I feel like he has stolen my life my identity my joy my laughter my smile - everything and no I don't have friends he got those too. and he doesn't care if I am alive or dead
Last updated on:2025-11-16T14:52:39+05:30
I feel like he has stolen my life my identity my joy my laughter my smile - everything and no I don't have friends he got those too. and he doesn't care if I am alive or dead
Last updated on:2025-11-16T14:52:39+05:30
Comments (12)
I can relate to this its been 17 days and the pain is not going anywhere I wake up and find myself depressed every single day I dont know when it will finally end
I can totally relate. I feel the exact same way. It's been 6.5 months and I'm still struggling. One day is up, the next is down. It's getting a little easier though as more time goes by.
I believe that we were whole before them & we can be whole again. But for me it is the same. when your identities & days were always surrounded by that Person you lose a part of yourself to them & yourself in the relationship
I am in that state too
girl if u want to talk about it give me your socials or a contact i know how it feels to be alone after a breakup and its depressing it makes u wanna text him even more. i am here for u if u want me to be.
this hit hard. can i ask was the losing-friends part something he caused, or did they just drift away after the breakup? trying to understand what that looked like for you.
I'm so sorry and I feel your pain this is exactly how I feel the moment we broke up I lost everyone he took everything from me my hole life
I can't believe nit even 1 person checked up on me and his having the time of his life
yup
when it feels like someone’s stolen everything, sometimes the only thing you can do is start tiny. like, reclaim one thing a day a song, a walk, a meal you love. doesn’t fix it overnight, but it reminds you that he didn’t make your joy, he just stood next to it for a while.
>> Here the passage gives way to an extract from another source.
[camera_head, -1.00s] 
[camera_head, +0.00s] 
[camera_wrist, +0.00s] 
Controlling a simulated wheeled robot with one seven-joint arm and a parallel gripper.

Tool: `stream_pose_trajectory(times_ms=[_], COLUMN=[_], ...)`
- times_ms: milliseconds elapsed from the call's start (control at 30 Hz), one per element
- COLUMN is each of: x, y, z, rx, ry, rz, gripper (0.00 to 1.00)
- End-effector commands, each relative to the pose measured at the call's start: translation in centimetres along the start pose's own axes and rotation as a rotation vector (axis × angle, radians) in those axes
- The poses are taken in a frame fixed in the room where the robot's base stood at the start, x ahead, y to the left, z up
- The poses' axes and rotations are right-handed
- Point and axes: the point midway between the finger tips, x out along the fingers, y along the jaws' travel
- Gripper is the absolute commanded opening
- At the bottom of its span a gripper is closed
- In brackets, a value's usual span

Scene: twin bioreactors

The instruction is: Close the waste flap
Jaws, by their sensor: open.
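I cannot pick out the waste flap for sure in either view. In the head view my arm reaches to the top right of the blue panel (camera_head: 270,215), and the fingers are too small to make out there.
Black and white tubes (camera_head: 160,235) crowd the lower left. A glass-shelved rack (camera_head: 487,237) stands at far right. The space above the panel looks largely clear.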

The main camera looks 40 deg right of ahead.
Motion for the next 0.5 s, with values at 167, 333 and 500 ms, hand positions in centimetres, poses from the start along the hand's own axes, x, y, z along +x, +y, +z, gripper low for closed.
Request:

It's Like They Enjoy Seeing You Down Taking Away Everyone You Have Close To You And Making Your Life Hell They Love You But Somehow Have A Deep Grudge Towards You. I Hope You Stay Strong And Your A Beautiful Person Inside And Out It Will Be Hard But One Day You Will Smile And Say I Finally Did It I Finally Moved On 💖
my ex did the same. isolated me slowly till i had no one left, and when he left it was like he took my whole world with him. i remember looking in the mirror and not recognizing who i was anymore. it took time, but that version of me came back. she really did.